4. Technically: the model is unreliable on small, biased data and demonstrably less accurate for some groups of people (training-data bias). Ethically: no one consented to being judged on their character from involuntary reactions; the method measures expressions, not suitability; and it shifts power secretly to the observer. An expression is not a fate.
5. "Aggregated results for management, personal results only for the person themselves." It matters especially here because the face can reveal not just mood but personality and moral stance — a judgement no one should be exposed to unasked.
Food for thought
- This is the honest signature in its purest form: a signal you can hardly fake, coupled to a person's innermost self. Exactly what makes the technology powerful makes it dangerous. Powerful tools demand strict rules — not because you may never use them, but so that they serve people rather than rule over them.

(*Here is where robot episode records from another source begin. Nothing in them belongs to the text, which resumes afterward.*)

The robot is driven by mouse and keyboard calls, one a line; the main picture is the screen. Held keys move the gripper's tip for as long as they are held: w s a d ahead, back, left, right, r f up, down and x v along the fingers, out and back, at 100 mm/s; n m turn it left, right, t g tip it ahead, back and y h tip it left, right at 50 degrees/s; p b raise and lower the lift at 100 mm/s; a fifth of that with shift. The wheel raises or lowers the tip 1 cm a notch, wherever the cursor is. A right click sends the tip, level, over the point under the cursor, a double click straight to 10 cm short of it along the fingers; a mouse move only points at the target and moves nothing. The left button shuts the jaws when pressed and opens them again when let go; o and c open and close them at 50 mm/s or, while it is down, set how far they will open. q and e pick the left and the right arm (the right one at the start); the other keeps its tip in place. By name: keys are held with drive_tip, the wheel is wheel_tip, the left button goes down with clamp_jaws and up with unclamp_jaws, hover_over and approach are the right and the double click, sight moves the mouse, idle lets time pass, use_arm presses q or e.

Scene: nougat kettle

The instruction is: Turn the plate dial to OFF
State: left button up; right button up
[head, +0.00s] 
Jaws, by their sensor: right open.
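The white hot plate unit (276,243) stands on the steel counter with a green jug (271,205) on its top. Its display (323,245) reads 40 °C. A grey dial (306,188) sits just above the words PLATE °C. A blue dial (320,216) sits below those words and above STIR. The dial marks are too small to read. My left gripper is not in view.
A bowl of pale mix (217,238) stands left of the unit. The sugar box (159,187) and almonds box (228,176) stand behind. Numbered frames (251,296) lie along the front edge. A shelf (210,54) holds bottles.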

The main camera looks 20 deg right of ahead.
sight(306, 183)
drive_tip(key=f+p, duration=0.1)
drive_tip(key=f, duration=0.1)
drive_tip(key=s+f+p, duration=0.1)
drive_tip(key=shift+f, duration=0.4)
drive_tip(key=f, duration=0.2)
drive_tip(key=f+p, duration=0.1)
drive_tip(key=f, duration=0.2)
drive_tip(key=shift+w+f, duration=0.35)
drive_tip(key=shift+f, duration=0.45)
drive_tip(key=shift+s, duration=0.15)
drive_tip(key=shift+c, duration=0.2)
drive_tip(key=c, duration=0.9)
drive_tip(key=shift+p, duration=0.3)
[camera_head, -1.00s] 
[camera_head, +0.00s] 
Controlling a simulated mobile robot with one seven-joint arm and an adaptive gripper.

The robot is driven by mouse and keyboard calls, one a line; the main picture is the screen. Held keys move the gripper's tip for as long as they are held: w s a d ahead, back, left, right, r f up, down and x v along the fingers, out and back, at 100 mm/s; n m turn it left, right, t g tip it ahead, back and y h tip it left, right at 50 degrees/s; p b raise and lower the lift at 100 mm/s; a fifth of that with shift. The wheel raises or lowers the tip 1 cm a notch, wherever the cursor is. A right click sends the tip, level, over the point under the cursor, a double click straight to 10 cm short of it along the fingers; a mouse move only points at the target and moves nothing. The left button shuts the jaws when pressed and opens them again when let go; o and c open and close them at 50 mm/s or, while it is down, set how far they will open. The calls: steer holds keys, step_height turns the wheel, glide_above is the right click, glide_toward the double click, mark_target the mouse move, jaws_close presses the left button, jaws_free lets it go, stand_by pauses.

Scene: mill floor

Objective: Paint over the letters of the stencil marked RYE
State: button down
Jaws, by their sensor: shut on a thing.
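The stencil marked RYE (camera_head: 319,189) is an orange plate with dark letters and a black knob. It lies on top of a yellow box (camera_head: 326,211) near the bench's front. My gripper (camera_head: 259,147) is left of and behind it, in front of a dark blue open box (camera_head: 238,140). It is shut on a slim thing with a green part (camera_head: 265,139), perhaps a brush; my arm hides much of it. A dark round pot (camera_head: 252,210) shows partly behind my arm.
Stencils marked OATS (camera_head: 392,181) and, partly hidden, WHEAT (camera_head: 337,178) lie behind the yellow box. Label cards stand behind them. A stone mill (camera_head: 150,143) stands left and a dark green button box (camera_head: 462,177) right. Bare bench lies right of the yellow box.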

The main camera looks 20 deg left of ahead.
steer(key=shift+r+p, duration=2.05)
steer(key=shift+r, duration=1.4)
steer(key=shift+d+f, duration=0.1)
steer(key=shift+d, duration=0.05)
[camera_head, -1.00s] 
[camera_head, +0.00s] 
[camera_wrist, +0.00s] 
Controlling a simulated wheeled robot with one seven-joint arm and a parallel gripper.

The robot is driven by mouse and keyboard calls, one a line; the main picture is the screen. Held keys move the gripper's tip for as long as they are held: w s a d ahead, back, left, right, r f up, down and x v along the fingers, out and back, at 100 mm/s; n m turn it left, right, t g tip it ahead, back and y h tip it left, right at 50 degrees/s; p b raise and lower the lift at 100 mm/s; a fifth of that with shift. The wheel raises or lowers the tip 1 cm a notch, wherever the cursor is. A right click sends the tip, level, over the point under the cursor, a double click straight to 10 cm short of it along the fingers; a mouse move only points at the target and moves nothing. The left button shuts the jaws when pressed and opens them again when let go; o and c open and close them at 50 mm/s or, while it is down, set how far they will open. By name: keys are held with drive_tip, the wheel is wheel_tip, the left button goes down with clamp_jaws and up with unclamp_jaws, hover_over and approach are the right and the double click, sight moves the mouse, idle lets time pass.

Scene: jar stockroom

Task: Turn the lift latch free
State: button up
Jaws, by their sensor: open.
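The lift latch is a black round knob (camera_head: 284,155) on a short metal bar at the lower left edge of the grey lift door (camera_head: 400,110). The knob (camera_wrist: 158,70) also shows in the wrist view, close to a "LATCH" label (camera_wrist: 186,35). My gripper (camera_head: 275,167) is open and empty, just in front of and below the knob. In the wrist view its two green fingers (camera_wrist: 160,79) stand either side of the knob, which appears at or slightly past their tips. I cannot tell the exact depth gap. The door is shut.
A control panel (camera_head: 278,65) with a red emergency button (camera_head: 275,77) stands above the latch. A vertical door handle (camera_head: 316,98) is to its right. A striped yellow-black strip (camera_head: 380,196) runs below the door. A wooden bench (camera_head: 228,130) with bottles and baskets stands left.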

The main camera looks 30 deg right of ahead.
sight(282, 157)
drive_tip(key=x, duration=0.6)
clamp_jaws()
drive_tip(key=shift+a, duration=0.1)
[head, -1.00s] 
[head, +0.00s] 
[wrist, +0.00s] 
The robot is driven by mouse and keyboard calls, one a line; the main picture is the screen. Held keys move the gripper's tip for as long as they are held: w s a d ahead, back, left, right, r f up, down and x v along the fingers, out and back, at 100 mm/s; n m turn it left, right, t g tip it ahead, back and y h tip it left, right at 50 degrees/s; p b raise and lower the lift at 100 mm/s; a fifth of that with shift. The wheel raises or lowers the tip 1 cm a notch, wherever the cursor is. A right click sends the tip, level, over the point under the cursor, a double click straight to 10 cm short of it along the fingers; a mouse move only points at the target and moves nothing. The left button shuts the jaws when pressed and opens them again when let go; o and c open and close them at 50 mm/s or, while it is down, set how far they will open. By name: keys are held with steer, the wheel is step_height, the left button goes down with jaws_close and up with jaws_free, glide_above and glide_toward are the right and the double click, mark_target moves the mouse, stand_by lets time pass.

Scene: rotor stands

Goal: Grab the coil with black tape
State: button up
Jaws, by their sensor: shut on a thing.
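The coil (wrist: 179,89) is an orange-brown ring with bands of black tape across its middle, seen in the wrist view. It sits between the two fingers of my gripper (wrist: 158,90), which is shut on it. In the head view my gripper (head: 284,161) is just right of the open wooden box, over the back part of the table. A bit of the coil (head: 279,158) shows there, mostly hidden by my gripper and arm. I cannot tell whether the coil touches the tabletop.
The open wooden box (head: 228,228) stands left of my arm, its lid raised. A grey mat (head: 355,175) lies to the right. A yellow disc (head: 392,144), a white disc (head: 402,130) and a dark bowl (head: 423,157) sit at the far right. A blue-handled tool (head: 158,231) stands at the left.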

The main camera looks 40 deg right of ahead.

- An expression is not a fate. Even if a model guesses a stance from your face, you are more than your involuntary reactions — and you have the right that no one pins you down on something you never agreed to.
- The same technology, ethically guided, is a gift: in animals, who can tell us nothing, it can make pain or fear readable for the first time (Part III). Only consent — and the rules you give yourself — separates a tool from an abuse.
Extension
- Which stimulus carries most? Check which clips improve the prediction the most. Often it is the provoking ones — there people differ the most.
- Test for fairness. If the group is diverse enough (and everyone agrees), check separately whether the model works equally well for all. Inequality here is not a computational error but the real bias problem in miniature.
- Connection to Chapter 5. The same idea — predicting personality from non-verbal signals — sits in Pentland's sociometers and in the Happimeter. Compare: face, voice, pulse — which signal reveals how much, and at what risk?